Notou-se o augmento dos ordenados dos governadores de districto e dos secretarios geraes, e em nome do espectro assustador do deficit, impoz-se veto a esta, disposição, que em si mesma é um grande melhoramento. A commissão não podiam ser indifferentes os apuros do thesouro, e se na realidade encontrasse no projecto um quadro luxuoso de funccionarios administrativos, remunerados com largueza superior aos nossos meios, teria seguramente opposto tambem a sua opinião á supposta prodigalidade. Mas a despeza longe de augmentar com o projecto diminue desde já, e promette descer com o tempo ainda mais. Esta é a verdade. Hoje gastam-se com a administração civil 106:356$240 réis. Approvada a proposta, mesmo incluidos os empregados addidos para serem convenientemente collocados, a despeza não excederá 101:804$600 réis. A economia real é, portanto, desde já de 4:551$640 réis, economia pequena, mas que esta longe de ser um augmento como se receiava. Demais, as economias não se concentram só no thesouro. O projecto encerra-as geraes e valiosas em beneficio dos povos, e pouco inferiores talvez a 260:000$000 reis nos ordenados e quotas dos administradores dos concelhos supprimidos, na cobrança dos impostos municipaes que não baixa de 6 por cento por conta das camaras, e que avulta a 60:000$000 réis no total, nos governos civis e nos dois bairros, um de Lisboa e outro do Porto encorporados por esta lei nas circumscripções mais proximas.

Já vê, pois, a camara que a divisão territorial, que se propõe, e que faz parte do systema da lei, envolve, alem das vantagens capitaes do seu fim especial, grande allivio para as localidades, e que a parochia civil, alcunhada de novidade centralisadora, não só se justifica pela doutrina opposta, como concorre poderosamente para este resultado.
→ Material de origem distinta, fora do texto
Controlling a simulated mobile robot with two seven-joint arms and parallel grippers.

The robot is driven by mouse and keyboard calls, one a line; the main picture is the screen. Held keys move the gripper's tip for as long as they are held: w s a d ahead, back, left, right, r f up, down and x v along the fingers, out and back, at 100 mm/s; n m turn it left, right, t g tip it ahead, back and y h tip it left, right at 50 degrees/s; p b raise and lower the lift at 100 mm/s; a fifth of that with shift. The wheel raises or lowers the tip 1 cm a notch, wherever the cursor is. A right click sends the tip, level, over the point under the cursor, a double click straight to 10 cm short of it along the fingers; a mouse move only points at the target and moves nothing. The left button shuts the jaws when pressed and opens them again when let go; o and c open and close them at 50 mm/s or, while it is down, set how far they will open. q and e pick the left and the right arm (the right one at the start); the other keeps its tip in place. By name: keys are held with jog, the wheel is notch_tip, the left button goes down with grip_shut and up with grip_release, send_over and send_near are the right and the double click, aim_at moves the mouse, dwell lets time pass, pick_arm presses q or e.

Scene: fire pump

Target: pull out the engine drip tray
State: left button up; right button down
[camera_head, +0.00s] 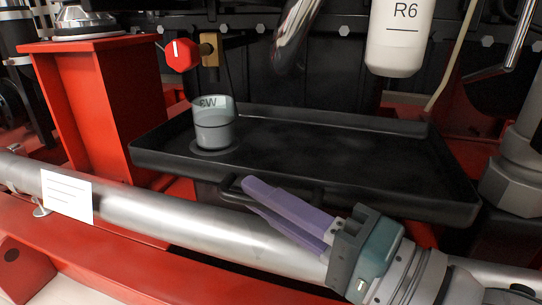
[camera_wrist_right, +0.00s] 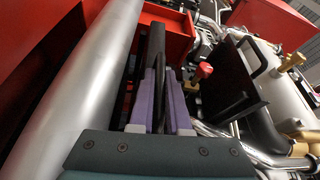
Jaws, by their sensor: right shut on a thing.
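The black engine drip tray (camera_head: 400,193) is a shallow rectangular pan in the middle of the head view, with a bar handle (camera_head: 308,196) on its front wall. My right gripper (camera_head: 247,187) comes in from the lower right, and its purple fingers are shut on the handle. In the right wrist view the purple fingers (camera_wrist_right: 163,98) flank a dark bar; the fingers partly hide it. A grey translucent cup (camera_head: 214,130) stands upright at the tray's left end. My left gripper is in neither view.
A thick silver pipe (camera_head: 150,215) runs across in front of and below the tray. A red valve knob (camera_head: 181,55) is above the tray's left back. A white bottle marked R6 (camera_head: 400,35) hangs above its right half. A red pedestal (camera_head: 90,115) stands at left.

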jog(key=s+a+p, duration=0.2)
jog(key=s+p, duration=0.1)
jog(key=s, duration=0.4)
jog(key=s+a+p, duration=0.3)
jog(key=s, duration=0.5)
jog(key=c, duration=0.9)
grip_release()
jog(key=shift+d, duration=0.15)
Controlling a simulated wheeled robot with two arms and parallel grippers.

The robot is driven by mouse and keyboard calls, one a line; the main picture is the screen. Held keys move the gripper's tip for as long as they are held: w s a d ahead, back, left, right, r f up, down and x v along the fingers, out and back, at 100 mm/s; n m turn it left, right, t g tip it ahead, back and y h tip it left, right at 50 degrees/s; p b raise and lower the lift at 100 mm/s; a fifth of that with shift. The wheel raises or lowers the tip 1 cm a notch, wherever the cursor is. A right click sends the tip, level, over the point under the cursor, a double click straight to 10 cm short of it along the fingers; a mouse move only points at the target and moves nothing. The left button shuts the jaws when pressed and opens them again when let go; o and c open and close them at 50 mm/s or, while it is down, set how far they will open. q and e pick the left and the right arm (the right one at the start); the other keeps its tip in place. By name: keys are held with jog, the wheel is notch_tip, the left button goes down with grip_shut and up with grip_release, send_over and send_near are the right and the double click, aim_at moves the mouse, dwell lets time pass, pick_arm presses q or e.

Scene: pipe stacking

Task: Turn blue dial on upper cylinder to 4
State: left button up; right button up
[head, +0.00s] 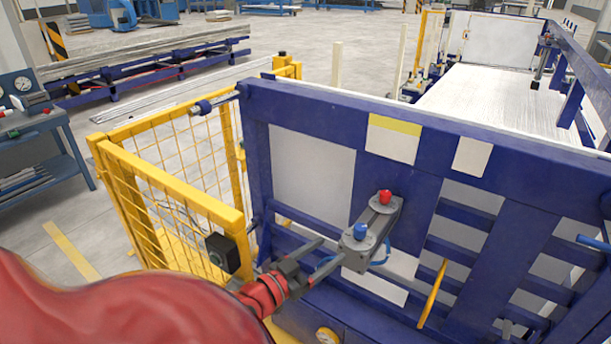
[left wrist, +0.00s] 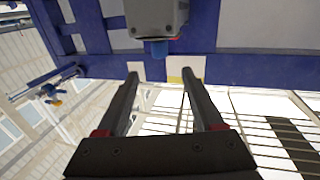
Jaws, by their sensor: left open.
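The blue dial (head: 361,231) sits on the near end of a grey housing (head: 371,218) fixed to the blue frame. A red dial (head: 385,197) is on its farther end. My left gripper (head: 333,249) is just to the left of and below the blue dial, its two fingers apart and empty. In the left wrist view the open fingers (left wrist: 161,72) point toward the grey housing (left wrist: 155,14) with a blue part (left wrist: 158,48) beneath it, ahead of the fingertips. I cannot read any numbers on the dials. My right gripper is not in view.
The large blue frame (head: 320,101) fills the middle and right. A yellow mesh fence (head: 170,180) stands to its left. A yellow bar (head: 432,293) sticks out below right of the blue dial. A black box (head: 222,253) is close to my left arm.

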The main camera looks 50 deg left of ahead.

Alem d'isto a insufficiente retribuição concedida aos magistrados superiores da administração desviava das funcções activas homens de reconhecida capacidade, mas pouco abastados para fazerem á sua custa as despezas de representação, que os logares requeriam. Portanto, não só não corremos o risco de aggravar os encargos publicos, como, deminuindo a despeza do estado, o habilitamos para remunerar melhor os funccionarios, sem oppressão, antes como allivio dos contribuintes (apoiados).

Resta-me ainda tratar de outro assumpto, que tocou o meu digno amigo. Refiro-me ao contencioso administrativo, e se rei muito breve.

(Interrupção do sr. Ferrer, que se não percebeu.)

O digno par sabe muito bem, que esta materia sempre foi reputada difficil, e que preoccupou, especialmente ha vinte annos, o espirito de muitos homens eminentes. Lançados os primeiros traços por Maçarei, elucidados muitos pontos casuísticos por Cormenin, por Dalloz, e por uma serie de estudos dignos de attenção, entrou por ultimo em phase mais clara, de que tratados mais explicitos e profundos esclareceram as principaes difficuldades, embora ellas se não possam considerar desatadas de todo, nem constituida definitivamente a doutrina. O sr. Ferrer collocou-se no campo da sciencia pura, e em nome das theorias condemnou como inexacta e menos juridica a phrase dos artigos 282.° e 283.°, e parece-me que até a formula synthetica do projecto, porque na accepção rigorosa da philosophia do direito, s. ex.ª não vê interesses, e só encontra direitos e obrigações. Permitta-me que lhe observe, que a sua argumentação o leva muito mais longe, do que aparenta. A conclusão rigorosa d'ella seria a negação formal da jurisdicção extraordinaria administrativa, e a victoria completa do direito commum. Mas se as raias, que os separam, são arduas de estremar, a difficuldade nunca foi o impossivel, e a jurisdicção commercial nunca teria existido. Demais, os principios absolutos sempre são perigosos, quando se baixa da theoria ás applicações praticas. Muitas verdades economicas reinam hoje que ha annos se expurgavam quasi como erros de orthodoxia governativa.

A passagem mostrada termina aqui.